Il existe une variété de situation au sein de l’OTAN ; le basculement vers la Russie n’a rien d’évident pour ces pays, même pour la Turquie qui serait l’Etat le plus susceptible de se rapprocher de Moscou. La Turquie est un membre solide de l’OTAN, qui a certes déjà acheté du matériel militaire russe. La vision du Président Erdogan se rapproche de celle de Vladimir Poutine, étant conservatrice, dure sur les questions de sécurité et souverainiste, mais cela ne signifie pas que les deux Etats tomberont d’accord – même s’ils partagent des logiciels qui se rapprochent de plus en plus.
Cependant, la Turquie ne fait même pas partie des pays observateurs de l’Organisation de la Coopération de Shanghai, russo-sino-centre-asiatique à l’origine, et reste donc loin du statut d’Etat-membre. Un rapprochement de la Turquie de cette institution serait un signal très sérieux pour l’OTAN.

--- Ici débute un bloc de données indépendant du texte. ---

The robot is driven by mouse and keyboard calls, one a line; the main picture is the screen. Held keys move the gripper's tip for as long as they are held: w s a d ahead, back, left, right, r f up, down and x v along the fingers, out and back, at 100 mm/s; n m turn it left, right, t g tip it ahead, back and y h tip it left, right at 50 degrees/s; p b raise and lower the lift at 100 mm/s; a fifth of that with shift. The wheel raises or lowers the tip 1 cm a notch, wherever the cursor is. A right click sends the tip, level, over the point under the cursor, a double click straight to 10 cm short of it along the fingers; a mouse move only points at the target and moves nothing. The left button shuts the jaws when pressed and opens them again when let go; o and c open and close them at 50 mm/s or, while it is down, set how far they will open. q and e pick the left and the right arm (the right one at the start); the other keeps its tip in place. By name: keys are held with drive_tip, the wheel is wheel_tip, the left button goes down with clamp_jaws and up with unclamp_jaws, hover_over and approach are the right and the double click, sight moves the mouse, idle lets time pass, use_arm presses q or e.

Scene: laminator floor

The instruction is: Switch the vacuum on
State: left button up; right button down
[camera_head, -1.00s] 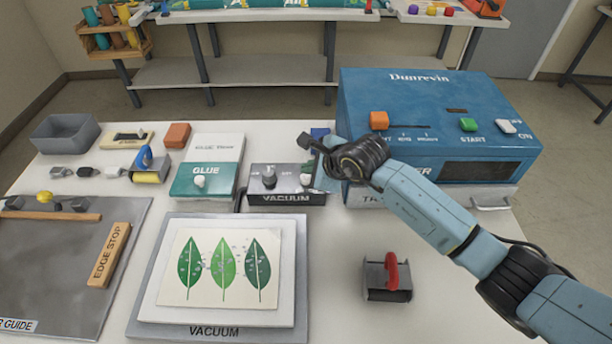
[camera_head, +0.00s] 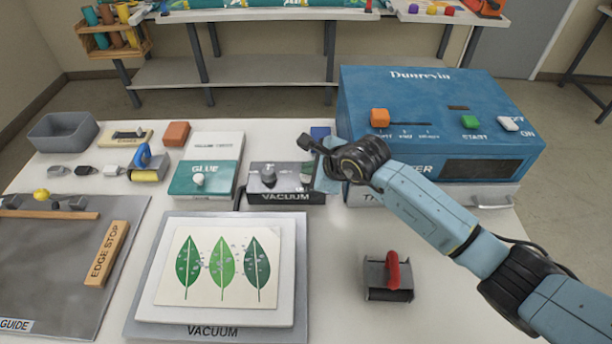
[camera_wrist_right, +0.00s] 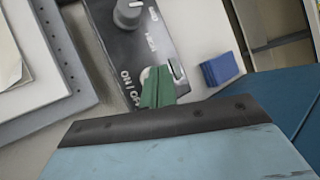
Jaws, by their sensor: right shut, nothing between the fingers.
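The vacuum control box (camera_head: 285,197) is a dark box with a grey knob (camera_head: 268,176), marked VACUUM on its front. My right gripper (camera_head: 308,174) is over the right end of its top. In the right wrist view, the shut green fingers (camera_wrist_right: 160,88) are at the ON/OFF marking on the box's panel (camera_wrist_right: 118,42), with nothing between them. A pale rounded part shows behind the fingers, beside a light-rimmed slot (camera_wrist_right: 177,70). The fingers partly hide the switch, so its position and any contact cannot be told. My left gripper is not in view.
The blue laminator (camera_head: 440,110) stands right of the box, close to my right arm. The glue unit (camera_head: 205,183) stands left of it. The vacuum plate (camera_head: 150,290) with a leaf print lies in front. A red-handled tool (camera_head: 393,275) stands on the table at right.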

Concernant la Hongrie, elle ne dispose même pas de ce choix. Elle a même choisi de suivre les principales chancelleries européennes concernant l’expulsion des diplomates russes suite à l’affaire Skripal. Elle peut donc se rapprocher pragmatiquement de la Russie sur des coopérations de nature énergétique ou autre, mais aucun membre de l’OTAN n’a songé à sérieusement quitter l’organisation. Le « brexit de l’OTAN » n’est pas arrivé, et semble peu probable pour des Etats-membres de l’Union européenne. En revanche, l’activité russe pour tâcher de faire diminuer l’efficacité de cette organisation ne fait aucun doute.